Overlays is a great new Android app that allows you to place widgets on top of apps, and it has a ton of uses on its own. It does however also have a Tasker component, and that opens up for a lot of new possibilities.
Note: Please check out the link to my other post on Overlays for background information on Overlays before continuing this post. I decided to cover Tasker integration in a separate article to avoid chasing non-Tasker users away from an app that is perfectly awesome on its own.
Overlays’ generic profile system has a lot of use, but I think that for most users the app profile system will be most useful, at least for larger widgets. If you use Tasker, however, you can toggle profiles using a Tasker action, meaning that you can utilize Tasker’s full range of features to control Overlays’ widget profiles.
In many ways, this is an extension of Overlays’ app profiles. My video in the other article showed a music widget appearing on top of Google Maps, which would be useful when using navigation in your car. Using the Tasker action, however, you could make similar scenarios, but make them a lot more intelligent. For instance, you could have the music widget be visible whenever headphones are connected, or whenever you’re connected to a specific Bluetooth device. You could have a battery widget appear when the battery level is below a certain percentage, or you could create a workout mode that integrated various control widgets with for instance automatic reading of SMS, or something like that.
To actually configure Overlays for Tasker use, you essentially just create a new generic profile in Overlays, give it a name, and configure it the way you want.

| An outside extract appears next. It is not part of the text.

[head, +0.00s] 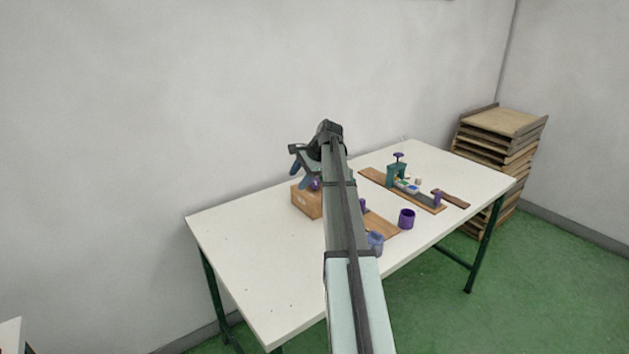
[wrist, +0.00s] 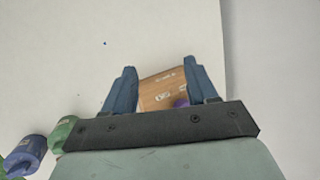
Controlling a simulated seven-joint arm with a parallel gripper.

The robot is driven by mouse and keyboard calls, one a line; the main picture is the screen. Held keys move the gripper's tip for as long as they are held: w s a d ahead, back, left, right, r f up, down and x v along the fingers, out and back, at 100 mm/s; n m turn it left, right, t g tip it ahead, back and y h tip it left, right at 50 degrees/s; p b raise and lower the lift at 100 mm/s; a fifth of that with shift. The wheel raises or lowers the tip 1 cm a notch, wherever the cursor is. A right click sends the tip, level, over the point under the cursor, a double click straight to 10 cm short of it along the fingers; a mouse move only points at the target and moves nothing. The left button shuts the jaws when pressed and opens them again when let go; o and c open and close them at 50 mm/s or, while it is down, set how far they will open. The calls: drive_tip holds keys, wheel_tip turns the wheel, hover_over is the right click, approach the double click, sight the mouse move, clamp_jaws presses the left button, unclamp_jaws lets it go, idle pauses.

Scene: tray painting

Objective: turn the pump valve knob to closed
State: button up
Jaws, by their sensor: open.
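My gripper (head: 301,174) is above the wooden box (head: 305,202), its two blue fingers spread with nothing between them. In the wrist view the fingers (wrist: 160,68) frame the printed face of the box (wrist: 162,90) from above. A purple knob-like part (head: 316,184) shows at the box, partly behind my arm. In the wrist view it is a purple patch (wrist: 181,103) near the right finger, mostly hidden by the gripper. I cannot tell whether it is the pump valve knob, nor how it is turned. A teal fixture (head: 396,176) with a purple knob (head: 398,156) stands farther right.
A purple cup (head: 407,218), a blue-grey cup (head: 375,241) and wooden boards (head: 380,227) lie right of my arm. A green cylinder (wrist: 63,133) and a blue one (wrist: 27,150) are at lower left in the wrist view. The table's left part (head: 255,270) is clear.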

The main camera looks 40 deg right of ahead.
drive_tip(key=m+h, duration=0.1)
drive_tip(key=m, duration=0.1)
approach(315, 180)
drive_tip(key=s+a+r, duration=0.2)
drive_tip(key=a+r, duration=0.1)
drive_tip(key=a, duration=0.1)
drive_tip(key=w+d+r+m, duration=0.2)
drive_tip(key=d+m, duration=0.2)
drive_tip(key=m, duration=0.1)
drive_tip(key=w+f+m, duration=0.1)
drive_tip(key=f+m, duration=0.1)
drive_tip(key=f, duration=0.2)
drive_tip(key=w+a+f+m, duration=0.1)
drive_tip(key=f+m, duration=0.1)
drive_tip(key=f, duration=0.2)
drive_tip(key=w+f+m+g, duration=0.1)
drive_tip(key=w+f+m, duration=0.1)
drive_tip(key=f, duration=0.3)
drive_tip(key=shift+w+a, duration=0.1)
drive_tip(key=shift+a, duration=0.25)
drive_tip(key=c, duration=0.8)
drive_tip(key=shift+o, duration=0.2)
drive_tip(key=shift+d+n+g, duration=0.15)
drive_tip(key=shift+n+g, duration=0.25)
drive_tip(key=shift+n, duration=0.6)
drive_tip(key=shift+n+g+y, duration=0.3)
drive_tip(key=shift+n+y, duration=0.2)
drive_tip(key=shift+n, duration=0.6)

Then you simply leave it disables, exit Overlays, and toggle it on and off using Tasker.
Those who are used to using Tasker’s scenes feature might ask why Overlays is any different than scenes, as they both share a lot of similarities. The simple answer is that while they overlap for a lot of things, Overlays’ ability to use any normal widget means that it can tap into apps and features that can’t be controlled from Tasker, and thus not from scenes. Widgets are after all more common that Tasker plugins, and what Overlays does is to make widgets available to Tasker.

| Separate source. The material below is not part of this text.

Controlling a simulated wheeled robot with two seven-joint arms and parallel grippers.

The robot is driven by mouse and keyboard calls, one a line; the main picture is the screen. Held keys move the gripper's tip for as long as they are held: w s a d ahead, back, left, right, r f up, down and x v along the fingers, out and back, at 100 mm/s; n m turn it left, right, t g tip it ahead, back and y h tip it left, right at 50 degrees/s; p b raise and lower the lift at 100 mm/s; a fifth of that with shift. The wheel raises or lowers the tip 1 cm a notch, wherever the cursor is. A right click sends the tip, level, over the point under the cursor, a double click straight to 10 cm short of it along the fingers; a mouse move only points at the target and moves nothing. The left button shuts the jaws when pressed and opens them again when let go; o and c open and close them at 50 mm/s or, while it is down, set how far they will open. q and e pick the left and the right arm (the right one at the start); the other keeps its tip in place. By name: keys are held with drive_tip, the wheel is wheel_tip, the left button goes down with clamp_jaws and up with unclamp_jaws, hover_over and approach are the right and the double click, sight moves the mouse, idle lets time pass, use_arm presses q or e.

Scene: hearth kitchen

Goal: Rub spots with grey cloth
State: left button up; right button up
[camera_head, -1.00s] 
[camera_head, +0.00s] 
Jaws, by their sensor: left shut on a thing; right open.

In fact, Tasker scenes and widgets can be combined if you use Overlays properly. I have integrated it into my sidebar scene, and the result can be seen in the video below:
What is actually happening in that video is that I toggle an Overlays profile using a button in my Tasker scene, and then I have the widget resized and placed so that it fits perfectly next to the controls in the scene. This gives the illusion of the sidebar button toggling a widget next to it, while in reality it activates an Overlays profile that places a widget on top of the scene, in such a way that it matches up with it. I also have a toggle setup in the task that toggles the opacity of the part of the scene that the widget covers, which in combination with a fully transparent widget background allows me to set a different background color for the widget that what the widget itself actually allows.
While I have the Overlays toggle task as an actual button, there is obviously nothing that stops you from doing it as part of a scene’s launch task. That way you could display widgets on top of scenes automatically, which could be used to make widgets part of a scene. A possible scenario that I may explore myself is to combine a scene based file browser with a music control widget to see if I can’t make fix an issue with Android widgets that I’ve been complaining about for over two years.
Regardless of what you end up doing with it, Overlays is a very powerful new tool to the Tasker arsenal. It’s well worth the $2 you need to fork up for the Pro version to use it with Tasker, and in the right hands, this is nothing short of gold.